→ **To do**
Among the records that follow, find the line with "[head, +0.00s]" and the line with "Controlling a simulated". Set down those lines and all lines between them exactly, without adding anything.

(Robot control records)
---

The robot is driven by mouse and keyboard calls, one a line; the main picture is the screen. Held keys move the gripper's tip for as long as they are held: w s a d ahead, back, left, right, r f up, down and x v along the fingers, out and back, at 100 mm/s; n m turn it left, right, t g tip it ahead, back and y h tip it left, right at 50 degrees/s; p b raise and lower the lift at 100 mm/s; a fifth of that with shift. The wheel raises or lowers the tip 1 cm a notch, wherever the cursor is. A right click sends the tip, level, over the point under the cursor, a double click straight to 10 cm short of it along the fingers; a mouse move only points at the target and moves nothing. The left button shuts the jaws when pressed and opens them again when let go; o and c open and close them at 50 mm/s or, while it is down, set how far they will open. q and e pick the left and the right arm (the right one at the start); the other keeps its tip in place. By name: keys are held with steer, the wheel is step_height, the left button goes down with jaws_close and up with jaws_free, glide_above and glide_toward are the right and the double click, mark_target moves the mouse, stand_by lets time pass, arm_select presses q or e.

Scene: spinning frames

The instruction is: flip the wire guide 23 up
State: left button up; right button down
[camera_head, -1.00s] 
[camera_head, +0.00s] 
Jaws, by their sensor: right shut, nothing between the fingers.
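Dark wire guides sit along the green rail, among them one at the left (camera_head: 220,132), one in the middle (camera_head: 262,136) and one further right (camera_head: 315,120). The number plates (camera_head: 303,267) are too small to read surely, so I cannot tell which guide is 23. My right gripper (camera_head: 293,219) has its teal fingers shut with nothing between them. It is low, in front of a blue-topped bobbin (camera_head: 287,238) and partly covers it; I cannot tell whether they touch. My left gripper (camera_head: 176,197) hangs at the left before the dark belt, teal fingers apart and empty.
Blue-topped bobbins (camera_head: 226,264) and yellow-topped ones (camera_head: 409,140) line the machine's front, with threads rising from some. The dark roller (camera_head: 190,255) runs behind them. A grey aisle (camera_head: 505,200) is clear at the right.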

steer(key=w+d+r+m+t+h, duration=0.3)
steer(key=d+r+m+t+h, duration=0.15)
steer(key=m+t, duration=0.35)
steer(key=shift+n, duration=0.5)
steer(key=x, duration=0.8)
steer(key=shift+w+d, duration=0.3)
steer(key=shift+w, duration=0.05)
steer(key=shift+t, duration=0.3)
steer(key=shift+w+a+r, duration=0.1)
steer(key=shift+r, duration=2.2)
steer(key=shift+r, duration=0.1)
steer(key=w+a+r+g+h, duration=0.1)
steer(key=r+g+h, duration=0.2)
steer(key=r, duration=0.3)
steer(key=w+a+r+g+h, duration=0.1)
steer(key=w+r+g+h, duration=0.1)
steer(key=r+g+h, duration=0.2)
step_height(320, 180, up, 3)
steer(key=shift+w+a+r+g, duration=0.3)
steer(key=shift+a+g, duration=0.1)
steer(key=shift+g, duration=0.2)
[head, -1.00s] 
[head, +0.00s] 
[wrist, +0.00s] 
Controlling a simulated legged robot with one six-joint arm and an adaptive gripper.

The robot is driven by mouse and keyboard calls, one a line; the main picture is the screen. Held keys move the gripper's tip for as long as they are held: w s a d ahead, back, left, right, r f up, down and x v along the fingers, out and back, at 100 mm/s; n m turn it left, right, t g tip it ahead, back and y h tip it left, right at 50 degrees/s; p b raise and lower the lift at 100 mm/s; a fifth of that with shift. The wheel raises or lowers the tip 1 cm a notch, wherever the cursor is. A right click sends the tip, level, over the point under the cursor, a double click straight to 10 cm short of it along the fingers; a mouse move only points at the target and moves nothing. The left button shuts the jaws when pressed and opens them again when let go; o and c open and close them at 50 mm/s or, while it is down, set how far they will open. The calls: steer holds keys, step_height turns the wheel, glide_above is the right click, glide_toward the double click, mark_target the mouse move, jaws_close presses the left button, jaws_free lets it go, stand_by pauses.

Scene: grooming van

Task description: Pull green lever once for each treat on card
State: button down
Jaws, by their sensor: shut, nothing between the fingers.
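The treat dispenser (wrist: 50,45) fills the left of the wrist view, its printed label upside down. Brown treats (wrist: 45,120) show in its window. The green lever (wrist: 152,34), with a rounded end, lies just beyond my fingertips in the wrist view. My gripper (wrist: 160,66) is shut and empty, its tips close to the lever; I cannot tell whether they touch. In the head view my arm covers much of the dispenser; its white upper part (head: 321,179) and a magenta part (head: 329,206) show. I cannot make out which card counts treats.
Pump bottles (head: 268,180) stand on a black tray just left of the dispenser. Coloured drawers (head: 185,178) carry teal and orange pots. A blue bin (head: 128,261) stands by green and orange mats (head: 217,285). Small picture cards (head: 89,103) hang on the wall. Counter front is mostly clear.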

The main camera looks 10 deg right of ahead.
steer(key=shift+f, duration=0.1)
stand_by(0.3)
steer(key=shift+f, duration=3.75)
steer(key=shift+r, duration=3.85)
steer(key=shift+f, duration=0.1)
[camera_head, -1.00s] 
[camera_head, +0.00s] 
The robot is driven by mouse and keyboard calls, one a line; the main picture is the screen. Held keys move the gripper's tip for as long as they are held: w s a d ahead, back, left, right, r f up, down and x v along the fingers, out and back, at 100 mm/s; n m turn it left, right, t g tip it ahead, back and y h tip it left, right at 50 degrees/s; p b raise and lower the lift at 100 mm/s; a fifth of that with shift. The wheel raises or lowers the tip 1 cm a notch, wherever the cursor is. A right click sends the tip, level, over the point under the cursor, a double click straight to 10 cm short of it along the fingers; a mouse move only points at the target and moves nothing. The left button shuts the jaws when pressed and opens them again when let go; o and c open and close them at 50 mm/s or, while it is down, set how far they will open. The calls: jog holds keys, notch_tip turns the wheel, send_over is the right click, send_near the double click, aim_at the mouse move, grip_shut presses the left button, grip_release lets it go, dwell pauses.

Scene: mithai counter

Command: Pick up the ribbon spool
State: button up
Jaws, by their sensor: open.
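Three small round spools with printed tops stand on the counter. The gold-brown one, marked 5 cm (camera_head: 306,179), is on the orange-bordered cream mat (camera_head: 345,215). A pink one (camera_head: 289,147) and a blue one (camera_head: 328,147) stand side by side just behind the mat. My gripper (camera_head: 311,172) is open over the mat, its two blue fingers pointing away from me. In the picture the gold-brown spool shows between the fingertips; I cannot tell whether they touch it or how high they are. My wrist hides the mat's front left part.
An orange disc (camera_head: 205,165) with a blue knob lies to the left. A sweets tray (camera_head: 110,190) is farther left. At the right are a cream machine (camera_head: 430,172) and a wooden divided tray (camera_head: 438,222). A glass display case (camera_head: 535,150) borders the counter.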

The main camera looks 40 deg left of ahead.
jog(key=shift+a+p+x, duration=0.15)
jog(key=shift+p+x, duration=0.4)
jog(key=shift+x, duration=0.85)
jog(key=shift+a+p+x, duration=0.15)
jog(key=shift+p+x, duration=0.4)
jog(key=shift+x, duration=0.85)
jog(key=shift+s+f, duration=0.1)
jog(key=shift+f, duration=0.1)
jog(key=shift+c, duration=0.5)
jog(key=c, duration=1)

---

→ **Answer**
[head, +0.00s] 
[wrist, +0.00s] 
Controlling a simulated legged robot with one six-joint arm and an adaptive gripper.

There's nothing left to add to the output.